Power BI guidance and sample visuals

Data model
- Load reviews_enriched as a fact table.
- Use products and users as dimension tables.
- Build relationships on product_id and user_id.

Recommended visuals
- Time series: line chart of avg polarity by day.
- Product sentiment matrix: stacked bar showing positive/neutral/negative share by product.
- Rating vs sentiment scatter: show correlation between rating and polarity.
- Word cloud: extract top negative keywords using simple tokenization and filter stopwords.
- KPI cards: average rating, NPS-like sentiment score, change vs prior period.

Power BI performance tips
- Import mode works for smaller datasets.
- For larger datasets, use DirectQuery on MySQL or pre-aggregate into metrics_aggregates.
- Create date table for time intelligence.

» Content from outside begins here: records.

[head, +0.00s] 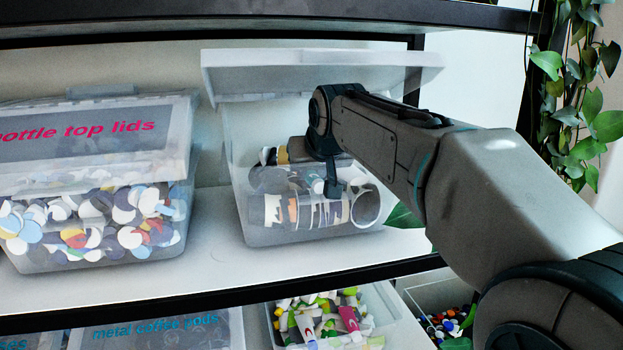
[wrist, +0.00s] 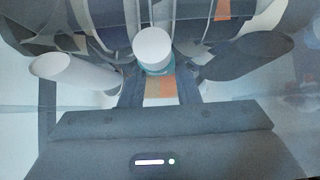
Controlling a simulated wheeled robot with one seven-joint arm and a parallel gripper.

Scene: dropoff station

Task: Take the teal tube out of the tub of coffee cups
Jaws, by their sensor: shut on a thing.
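The clear tub of coffee cups (head: 240,150) stands on the white shelf, with its pale lid (head: 300,72) raised above it. Several cups lie inside, seen through the front wall; one pale cup (head: 365,207) shows its round end at the right. My gripper (head: 333,186) reaches down into the tub from above. In the wrist view my gripper (wrist: 158,88) is shut on the teal tube (wrist: 156,70), of which a white round end and a narrow teal band show. Cups surround it there.
A closed tub of bottle top lids (head: 95,190) stands to the left, with a gap between the tubs. A black shelf edge (head: 200,300) runs in front. A leafy plant (head: 590,100) hangs at the right.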

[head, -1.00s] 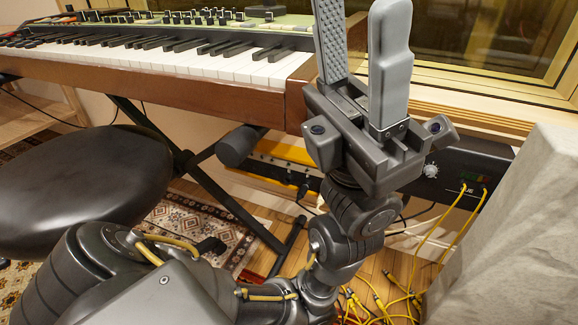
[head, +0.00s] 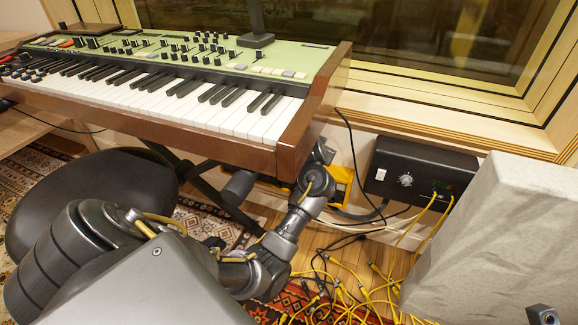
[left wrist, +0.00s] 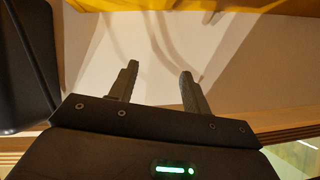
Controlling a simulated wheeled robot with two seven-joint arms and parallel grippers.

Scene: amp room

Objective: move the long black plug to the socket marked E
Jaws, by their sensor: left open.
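My left arm reaches in under the right end of the keyboard in the head view, and its gripper is hidden there behind the keyboard's brown end. In the left wrist view my left gripper (left wrist: 158,88) is open, with two dark fingers apart and nothing between them, in front of a pale wall. A yellow unit (head: 341,184) shows partly beside my arm, low on the wall; a yellow surface also runs along the top of the left wrist view (left wrist: 225,5). I cannot make out the long black plug or any socket marked E. My right gripper is not identifiable.
The keyboard (head: 311,104) overhangs my left arm. A black box (head: 421,171) with a knob is on the wall, with yellow cables. Black cables (head: 351,150) hang nearby. Tangled yellow cables (head: 345,295) lie on the floor. A grey block (head: 490,240) stands right; a black stool (head: 90,200) left.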

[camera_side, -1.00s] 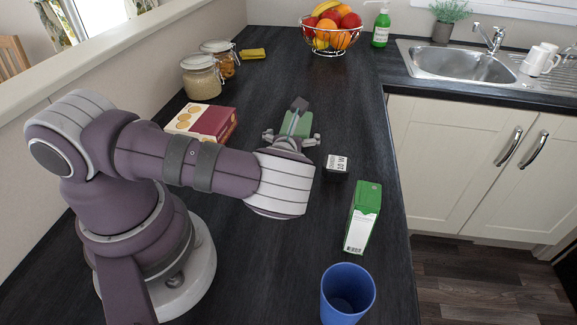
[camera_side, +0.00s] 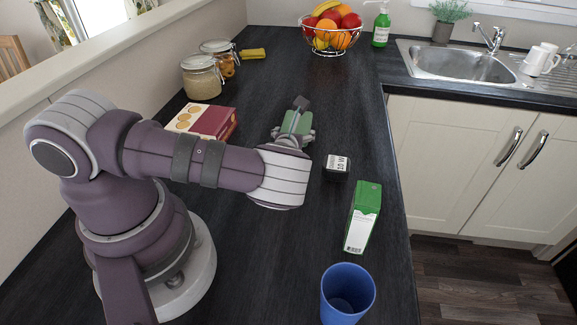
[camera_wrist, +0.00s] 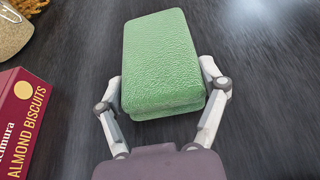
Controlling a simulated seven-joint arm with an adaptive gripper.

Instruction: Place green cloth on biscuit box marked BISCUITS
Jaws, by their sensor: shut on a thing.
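The green cloth (camera_wrist: 160,55) looks like a thick folded pad with a textured surface. In the side view the cloth (camera_side: 297,121) is on the dark worktop, partly hidden by my gripper (camera_side: 293,133). In the wrist view my gripper (camera_wrist: 165,95) is shut on the cloth, one finger against each long side. I cannot tell whether the cloth is clear of the worktop. The biscuit box (camera_side: 212,120), dark red and cream, lies to the left of my gripper. In the wrist view the box (camera_wrist: 22,125) reads "ALMOND BISCUITS" at the left edge.
Two glass jars (camera_side: 201,78) and a yellow cloth (camera_side: 253,54) are behind the box. A fruit bowl (camera_side: 333,38) is at the back.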

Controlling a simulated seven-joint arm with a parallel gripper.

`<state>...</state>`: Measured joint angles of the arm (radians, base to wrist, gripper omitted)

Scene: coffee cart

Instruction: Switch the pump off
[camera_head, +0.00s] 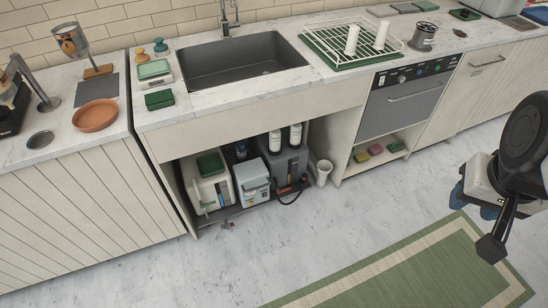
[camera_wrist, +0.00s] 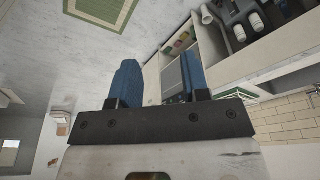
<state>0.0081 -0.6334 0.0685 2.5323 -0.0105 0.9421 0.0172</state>
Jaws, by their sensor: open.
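The open bay under the sink holds a white canister with a green top (camera_head: 209,185), a pale blue-white box (camera_head: 252,184) and a dark grey unit (camera_head: 290,165) with two white cylinders and a small red part low on its front. Which of these is the pump, and where its switch sits, I cannot tell. The white cylinders (camera_wrist: 254,22) also show in the wrist view. My gripper (camera_wrist: 161,64) is open and empty in the wrist view, its blue fingers apart. In the head view my gripper (camera_head: 472,205) hangs at the far right, well away from the bay.
A dark hose lies at the bay's front edge. A white cup (camera_head: 323,172) stands at its right. The sink counter (camera_head: 215,103) overhangs the bay. A dishwasher front (camera_head: 405,97) and a shelf with sponges (camera_head: 376,149) are right of it.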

Test data, QA, and validation checks

Validation checks performed by ETL
- Duplicate detection: reject rows with existing review_id.
- Schema validation: enforce types and required columns.
- Text sanitation: strip control characters.
- Sentiment sanity: flag rows where polarity is outside [-1,1].

Unit tests
- Test sentiment mapping with representative examples.
- Test CSV parsing with malformed rows.
- Test MySQL inserts and upserts.

Data quality metrics to monitor
- Missing review_text rate
- Fraction of reviews labeled neutral vs rating distribution
- Processing latency per file

Scaling and deployment notes

Scale the pipeline
- Move Azurite to real Azure Blob Storage for production.
- Use Azure Functions or AWS Lambda to trigger on blob upload.
- Containerize the ETL worker and run as Kubernetes Jobs or Azure Container Instances.
- Use managed MySQL (Azure Database for MySQL) for reliability.
- Use read replicas for heavy reporting workloads.

Batching and throughput
- Read CSVs in chunks with pandas.read_csv(chunk_size=10000)
- Use bulk insert methods to write to MySQL (LOAD DATA LOCAL INFILE or SQL bulk loader)
- Add a buffer queue (e.g., Azure Queue Storage, RabbitMQ) between ingestion and ETL worker for decoupling.

Security and credentials
- Use environment variables or managed identity to store connection strings.
- Rotate keys and restrict network access to the database.

Observability and logging
- Add structured logs for each processed blob: rows_in, rows_out, errors.
- Emit metrics for processing time and success/failure.
- Integrate with Prometheus/Grafana or Azure Monitor.

Troubleshooting checklist

Blob access issues
- Confirm Azurite is running and listening on the configured port.
- Confirm container names match configuration.
- Confirm connection string used by scripts points to Azurite (use development storage value in .env).

MySQL connectivity
- Verify database user and password.
- Verify host and port.
- Validate schema.sql executed without errors.

ETL failures
- Check logs in logs/ for stack traces.
- Validate CSV schema matches expected header names.
- Check for encoding mismatches; enforce UTF-8.

Sentiment anomalies
- If polarity values all zero, verify TextBlob installation and language corpora.
- For odd results, test compute_sentiment() with controlled inputs.

Common fixes
- Re-run the sample pipeline with small batch to reproduce errors.
- Use the included sample CSV to test the path end-to-end.
- Inspect processed blob archive for duplicates.

Contributing

- Fork the repository.
- Create a feature branch: git checkout -b feat/your-feature
- Write tests for new functionality.
- Run lint and tests locally.
- Open a pull request with a clear description of the change and impact.

Guidelines
- Keep functions small and focused.
- Use type hints for public functions.
- Add docstrings for modules and complex routines.

License

This repository uses the MIT License. See LICENSE file for details.

Credits and resources

- TextBlob: https://textblob.readthedocs.io/
- pandas: https://pandas.pydata.org/
- Azurite: https://github.com/Azure/Azurite
- MySQL: https://www.mysql.com/
- Power BI: https://powerbi.microsoft.com/
- Faker: https://faker.readthedocs.io/

Images used
- Pipeline and architecture diagrams come from docs/images in the repo.
- Logos come from respective product sites via shields.io.

Releases and download

Head to the Releases page to get the packaged build and Power BI template. Download the release asset and execute the included startup script. The Releases page contains the release archive, platform-specific scripts, and prebuilt sample assets.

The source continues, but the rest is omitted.